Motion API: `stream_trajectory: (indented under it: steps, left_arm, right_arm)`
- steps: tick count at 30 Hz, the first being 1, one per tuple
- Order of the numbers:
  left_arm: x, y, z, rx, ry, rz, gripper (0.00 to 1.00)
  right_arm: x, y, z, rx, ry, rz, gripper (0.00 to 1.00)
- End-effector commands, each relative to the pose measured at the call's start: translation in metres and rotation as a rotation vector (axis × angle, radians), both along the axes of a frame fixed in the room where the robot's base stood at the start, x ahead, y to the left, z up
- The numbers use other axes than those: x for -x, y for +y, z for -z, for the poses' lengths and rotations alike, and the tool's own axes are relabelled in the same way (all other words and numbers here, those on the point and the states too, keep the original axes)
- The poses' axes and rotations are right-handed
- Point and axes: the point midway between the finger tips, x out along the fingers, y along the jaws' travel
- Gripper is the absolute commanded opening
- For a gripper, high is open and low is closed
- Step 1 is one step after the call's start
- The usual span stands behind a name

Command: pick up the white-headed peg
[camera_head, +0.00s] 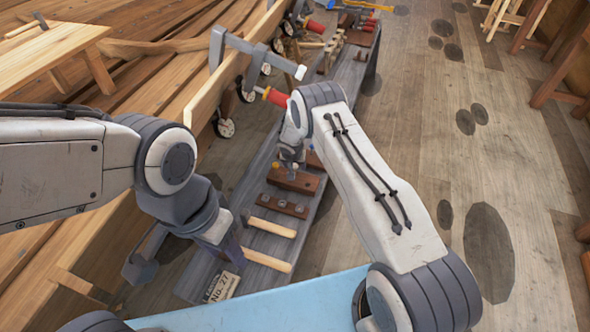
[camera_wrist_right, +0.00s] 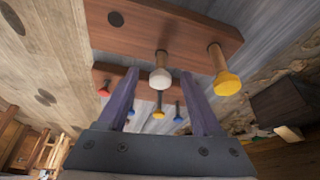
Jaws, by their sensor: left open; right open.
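The white-headed peg (camera_wrist_right: 160,78) stands in a dark wooden rack (camera_wrist_right: 165,22) in the right wrist view. My right gripper (camera_wrist_right: 157,88) is open, with its two purple fingers on either side of the white head in the picture. I cannot tell whether the head is fully between them in depth. A yellow-headed peg (camera_wrist_right: 222,78) stands in the same rack, outside the fingers. In the head view, my right gripper (camera_head: 291,158) is over the rack (camera_head: 293,181), and the peg is small and partly hidden there. My left gripper (camera_head: 185,262) is open and empty, left of the bench.
Several pegs with red, yellow and blue heads show beyond the fingers in the wrist view, at a second rack (camera_wrist_right: 108,72). A grey bench (camera_head: 325,190) holds the rack, a dark block (camera_head: 278,204) and wooden handles (camera_head: 272,228).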

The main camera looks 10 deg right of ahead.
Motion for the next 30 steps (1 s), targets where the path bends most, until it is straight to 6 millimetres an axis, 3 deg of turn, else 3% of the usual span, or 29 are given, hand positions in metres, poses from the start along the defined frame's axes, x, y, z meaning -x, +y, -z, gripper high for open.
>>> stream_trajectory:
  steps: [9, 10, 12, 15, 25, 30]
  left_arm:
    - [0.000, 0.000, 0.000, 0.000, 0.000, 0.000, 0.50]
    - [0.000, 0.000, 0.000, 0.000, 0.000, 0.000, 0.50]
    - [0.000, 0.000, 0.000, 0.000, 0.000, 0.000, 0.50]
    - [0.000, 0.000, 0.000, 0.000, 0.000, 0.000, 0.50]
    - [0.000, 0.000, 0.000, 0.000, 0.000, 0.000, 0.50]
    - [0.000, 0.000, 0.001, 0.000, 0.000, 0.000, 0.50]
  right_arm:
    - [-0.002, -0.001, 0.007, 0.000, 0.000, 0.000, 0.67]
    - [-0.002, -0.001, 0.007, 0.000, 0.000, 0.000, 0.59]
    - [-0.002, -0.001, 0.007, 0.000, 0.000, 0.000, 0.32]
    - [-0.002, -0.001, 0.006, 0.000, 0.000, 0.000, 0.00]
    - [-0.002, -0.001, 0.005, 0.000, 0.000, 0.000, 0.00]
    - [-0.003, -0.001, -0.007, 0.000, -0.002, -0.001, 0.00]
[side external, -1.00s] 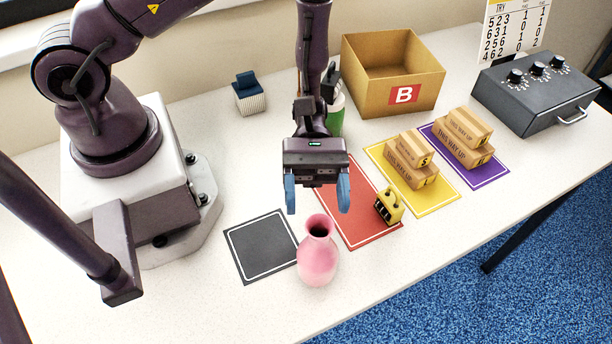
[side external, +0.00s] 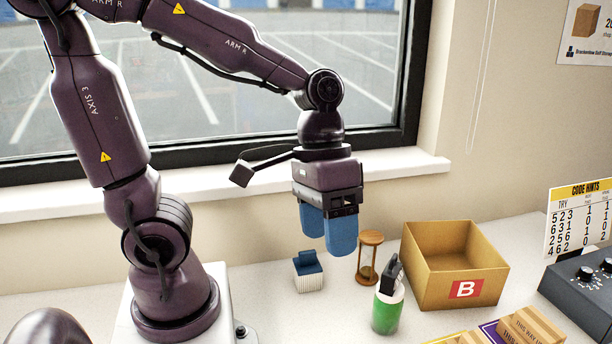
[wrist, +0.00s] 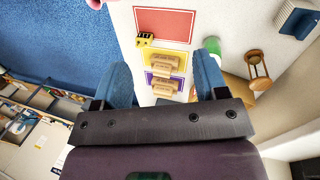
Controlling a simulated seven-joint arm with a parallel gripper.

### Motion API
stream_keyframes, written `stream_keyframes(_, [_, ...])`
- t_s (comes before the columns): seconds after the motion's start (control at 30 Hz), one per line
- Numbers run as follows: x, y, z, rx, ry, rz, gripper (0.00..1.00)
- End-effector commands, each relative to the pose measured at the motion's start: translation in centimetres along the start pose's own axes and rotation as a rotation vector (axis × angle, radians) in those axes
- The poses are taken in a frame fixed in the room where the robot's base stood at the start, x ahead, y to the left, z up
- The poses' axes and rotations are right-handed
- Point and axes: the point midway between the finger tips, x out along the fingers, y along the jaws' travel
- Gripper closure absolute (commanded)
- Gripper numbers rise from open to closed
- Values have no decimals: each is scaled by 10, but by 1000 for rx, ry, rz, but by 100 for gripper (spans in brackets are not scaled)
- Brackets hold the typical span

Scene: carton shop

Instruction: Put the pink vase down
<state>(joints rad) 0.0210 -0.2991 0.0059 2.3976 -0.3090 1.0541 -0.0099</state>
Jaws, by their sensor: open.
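My gripper (side external: 327,232) is raised high above the back of the table in the side view, in front of the window sill. Its blue fingers point down, apart and empty; they also frame the wrist view (wrist: 163,76). The pink vase is out of the side view. A small pink piece, apparently the vase (wrist: 95,3), shows at the top edge of the wrist view, well away from the fingers. Most of it is cut off, so I cannot tell how it stands.
Below my gripper stand a blue-topped brush (side external: 308,272), an hourglass (side external: 369,257) and a green-and-white container (side external: 387,312). An open carton marked B (side external: 455,285) is to their right. Cartons lie on yellow and purple mats; the red mat (wrist: 165,22) has a yellow lock (wrist: 145,40).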

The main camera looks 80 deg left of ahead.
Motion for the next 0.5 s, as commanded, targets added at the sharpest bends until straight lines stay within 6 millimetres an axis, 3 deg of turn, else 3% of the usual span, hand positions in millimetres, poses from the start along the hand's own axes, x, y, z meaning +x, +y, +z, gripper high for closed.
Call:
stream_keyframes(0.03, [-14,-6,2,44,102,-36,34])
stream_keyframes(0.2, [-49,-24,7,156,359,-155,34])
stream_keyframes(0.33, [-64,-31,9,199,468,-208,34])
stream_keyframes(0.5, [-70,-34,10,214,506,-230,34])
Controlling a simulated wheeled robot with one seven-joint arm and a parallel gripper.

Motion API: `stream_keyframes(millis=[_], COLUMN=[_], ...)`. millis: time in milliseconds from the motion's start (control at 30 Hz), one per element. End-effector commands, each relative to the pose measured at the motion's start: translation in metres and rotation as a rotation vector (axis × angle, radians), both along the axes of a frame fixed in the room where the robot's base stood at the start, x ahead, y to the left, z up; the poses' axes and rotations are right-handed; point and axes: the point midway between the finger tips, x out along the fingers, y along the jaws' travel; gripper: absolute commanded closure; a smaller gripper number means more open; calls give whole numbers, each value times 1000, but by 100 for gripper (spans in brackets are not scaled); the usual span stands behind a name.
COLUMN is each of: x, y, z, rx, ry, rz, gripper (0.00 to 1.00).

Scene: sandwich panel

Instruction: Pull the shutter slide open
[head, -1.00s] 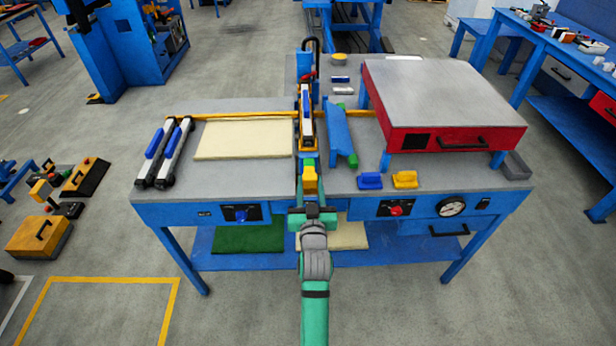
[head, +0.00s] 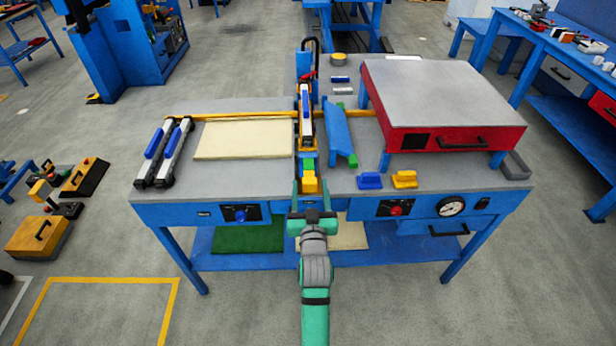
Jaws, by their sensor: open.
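My gripper (head: 311,188) is open and empty at the middle of the blue bench's front edge. Its green fingers point away from me, toward a yellow block (head: 309,181) on the bench centre line. I cannot tell whether they touch it. I cannot tell for sure which part is the shutter slide. A dark square (head: 416,142) and a black handle (head: 462,142) are on the front of the red box at the right, away from my gripper. The bench front has a dark plate with a blue knob (head: 240,214) and another with a red knob (head: 395,208).
A cream panel (head: 245,139) and two blue-and-silver bars (head: 165,152) lie on the bench's left half. A blue block (head: 370,180) and a yellow block (head: 404,179) sit near the front right. A tall tool (head: 305,115) stands mid-bench. Floor in front is clear.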

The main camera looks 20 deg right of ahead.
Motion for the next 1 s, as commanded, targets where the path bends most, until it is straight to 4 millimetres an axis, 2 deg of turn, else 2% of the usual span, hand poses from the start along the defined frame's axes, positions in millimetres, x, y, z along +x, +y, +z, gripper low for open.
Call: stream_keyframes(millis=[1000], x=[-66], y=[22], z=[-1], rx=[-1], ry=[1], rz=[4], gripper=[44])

= = =

THE PROBLEM> Transcribe the full listing above exactly, with the images removed.

REPLY>
Motion API: `stream_trajectory: (indented under it: steps, left_arm, right_arm)`
- steps: tick count at 30 Hz, the first being 1, one per tuple
- Order of the numbers:
  left_arm: x, y, z, rx, ry, rz, gripper (0.00 to 1.00)
  right_arm: x, y, z, rx, ry, rz, gripper (0.00 to 1.00)
- End-effector commands, each relative to the pose measured at the call's start: translation in metres and rotation as a rotation vector (axis × angle, radians), both along the axes of a frame fixed in the room where the robot's base stood at the start, x ahead, y to the left, z up
- The numbers use other axes than those: x for -x, y for +y, z for -z, for the poses' lengths and rotations alike, and the tool's own axes are relabelled in the same way (all other words and numbers here, those on the point and the states too, keep the original axes)
- The poses' axes and rotations are right-handed
- Point and axes: the point midway between the finger tips, x out along the fingers, y along the jaws' travel
- Gripper is the absolute commanded opening
- For a gripper, high is open and low is closed
- Step 1 is one step after the call's start
- The usual span stands behind a name

Command: pick up the white-headed peg
[camera_head, +0.00s] 
[camera_wrist_right, +0.00s] 
Jaws, by their sensor: left open; right open.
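The white-headed peg (camera_wrist_right: 160,78) stands in a dark wooden rack (camera_wrist_right: 165,22) in the right wrist view. My right gripper (camera_wrist_right: 157,88) is open, with its two purple fingers on either side of the white head in the picture. I cannot tell whether the head is fully between them in depth. A yellow-headed peg (camera_wrist_right: 222,78) stands in the same rack, outside the fingers. In the head view, my right gripper (camera_head: 291,158) is over the rack (camera_head: 293,181), and the peg is small and partly hidden there. My left gripper (camera_head: 185,262) is open and empty, left of the bench.
Several pegs with red, yellow and blue heads show beyond the fingers in the wrist view, at a second rack (camera_wrist_right: 108,72). A grey bench (camera_head: 325,190) holds the rack, a dark block (camera_head: 278,204) and wooden handles (camera_head: 272,228).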

The main camera looks 10 deg right of ahead.
Motion for the next 30 steps (1 s), targets where the path bends most, until it is straight to 6 millimetres an axis, 3 deg of turn, else 3% of the usual span, or 29 are given, hand positions in metres, poses from the start along the defined frame's axes, x, y, z meaning -x, +y, -z, gripper high for open.
>>> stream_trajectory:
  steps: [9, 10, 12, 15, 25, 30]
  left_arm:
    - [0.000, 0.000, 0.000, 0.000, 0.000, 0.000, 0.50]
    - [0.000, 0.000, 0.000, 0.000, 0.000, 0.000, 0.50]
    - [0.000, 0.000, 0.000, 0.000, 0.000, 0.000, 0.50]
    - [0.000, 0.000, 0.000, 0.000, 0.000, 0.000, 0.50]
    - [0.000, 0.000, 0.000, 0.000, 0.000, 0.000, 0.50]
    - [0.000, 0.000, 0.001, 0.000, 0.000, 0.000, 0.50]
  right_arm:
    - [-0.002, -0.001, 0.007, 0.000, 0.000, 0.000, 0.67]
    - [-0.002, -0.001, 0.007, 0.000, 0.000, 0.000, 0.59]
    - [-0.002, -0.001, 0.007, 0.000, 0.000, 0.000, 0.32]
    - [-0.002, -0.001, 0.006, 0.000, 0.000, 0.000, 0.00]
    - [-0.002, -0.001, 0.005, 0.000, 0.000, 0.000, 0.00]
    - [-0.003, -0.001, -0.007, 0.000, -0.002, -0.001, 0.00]
[side external, -1.00s] 
[side external, +0.00s] 
[wrist, +0.00s] 
Controlling a simulated seven-joint arm with a parallel gripper.

### Motion API
stream_keyframes, written `stream_keyframes(_, [_, ...])`
- t_s (comes before the columns): seconds after the motion's start (control at 30 Hz), one per line
- Numbers run as follows: x, y, z, rx, ry, rz, gripper (0.00..1.00)
- End-effector commands, each relative to the pose measured at the motion's start: translation in centimetres along the start pose's own axes and rotation as a rotation vector (axis × angle, radians) in those axes
- The poses are taken in a frame fixed in the room where the robot's base stood at the start, x ahead, y to the left, z up
- The poses' axes and rotations are right-handed
- Point and axes: the point midway between the finger tips, x out along the fingers, y along the jaws' travel
- Gripper closure absolute (commanded)
- Gripper numbers rise from open to closed
- Values have no decimals: each is scaled by 10, but by 1000 for rx, ry, rz, but by 100 for gripper (spans in brackets are not scaled)
- Brackets hold the typical span

Scene: carton shop

Instruction: Put the pink vase down
<state>(joints rad) 0.0210 -0.2991 0.0059 2.3976 -0.3090 1.0541 -0.0099</state>
Jaws, by their sensor: open.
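My gripper (side external: 327,232) is raised high above the back of the table in the side view, in front of the window sill. Its blue fingers point down, apart and empty; they also frame the wrist view (wrist: 163,76). The pink vase is out of the side view. A small pink piece, apparently the vase (wrist: 95,3), shows at the top edge of the wrist view, well away from the fingers. Most of it is cut off, so I cannot tell how it stands.
Below my gripper stand a blue-topped brush (side external: 308,272), an hourglass (side external: 369,257) and a green-and-white container (side external: 387,312). An open carton marked B (side external: 455,285) is to their right. Cartons lie on yellow and purple mats; the red mat (wrist: 165,22) has a yellow lock (wrist: 145,40).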

The main camera looks 80 deg left of ahead.
Motion for the next 0.5 s, as commanded, targets added at the sharpest bends until straight lines stay within 6 millimetres an axis, 3 deg of turn, else 3% of the usual span, hand positions in millimetres, poses from the start along the hand's own axes, x, y, z meaning +x, +y, +z, gripper high for closed.
Call:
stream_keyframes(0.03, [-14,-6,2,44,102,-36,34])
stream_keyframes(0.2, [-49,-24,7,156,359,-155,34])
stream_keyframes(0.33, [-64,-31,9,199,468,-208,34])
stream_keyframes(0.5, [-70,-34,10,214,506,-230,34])
Controlling a simulated wheeled robot with one seven-joint arm and a parallel gripper.

Motion API: `stream_keyframes(millis=[_], COLUMN=[_], ...)`. millis: time in milliseconds from the motion's start (control at 30 Hz), one per element. End-effector commands, each relative to the pose measured at the motion's start: translation in metres and rotation as a rotation vector (axis × angle, radians), both along the axes of a frame fixed in the room where the robot's base stood at the start, x ahead, y to the left, z up; the poses' axes and rotations are right-handed; point and axes: the point midway between the finger tips, x out along the fingers, y along the jaws' travel; gripper: absolute commanded closure; a smaller gripper number means more open; calls give whole numbers, each value times 1000, but by 100 for gripper (spans in brackets are not scaled); the usual span stands behind a name.
COLUMN is each of: x, y, z, rx, ry, rz, gripper (0.00 to 1.00).

Scene: sandwich panel

Instruction: Pull the shutter slide open
[head, -1.00s] 
[head, +0.00s] 
Jaws, by their sensor: open.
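My gripper (head: 311,188) is open and empty at the middle of the blue bench's front edge. Its green fingers point away from me, toward a yellow block (head: 309,181) on the bench centre line. I cannot tell whether they touch it. I cannot tell for sure which part is the shutter slide. A dark square (head: 416,142) and a black handle (head: 462,142) are on the front of the red box at the right, away from my gripper. The bench front has a dark plate with a blue knob (head: 240,214) and another with a red knob (head: 395,208).
A cream panel (head: 245,139) and two blue-and-silver bars (head: 165,152) lie on the bench's left half. A blue block (head: 370,180) and a yellow block (head: 404,179) sit near the front right. A tall tool (head: 305,115) stands mid-bench. Floor in front is clear.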

The main camera looks 20 deg right of ahead.
Motion for the next 1 s, as commanded, targets where the path bends most, until it is straight to 4 millimetres an axis, 2 deg of turn, else 2% of the usual span, hand poses from the start along the defined frame's axes, positions in millimetres, x, y, z along +x, +y, +z, gripper low for open.
Call: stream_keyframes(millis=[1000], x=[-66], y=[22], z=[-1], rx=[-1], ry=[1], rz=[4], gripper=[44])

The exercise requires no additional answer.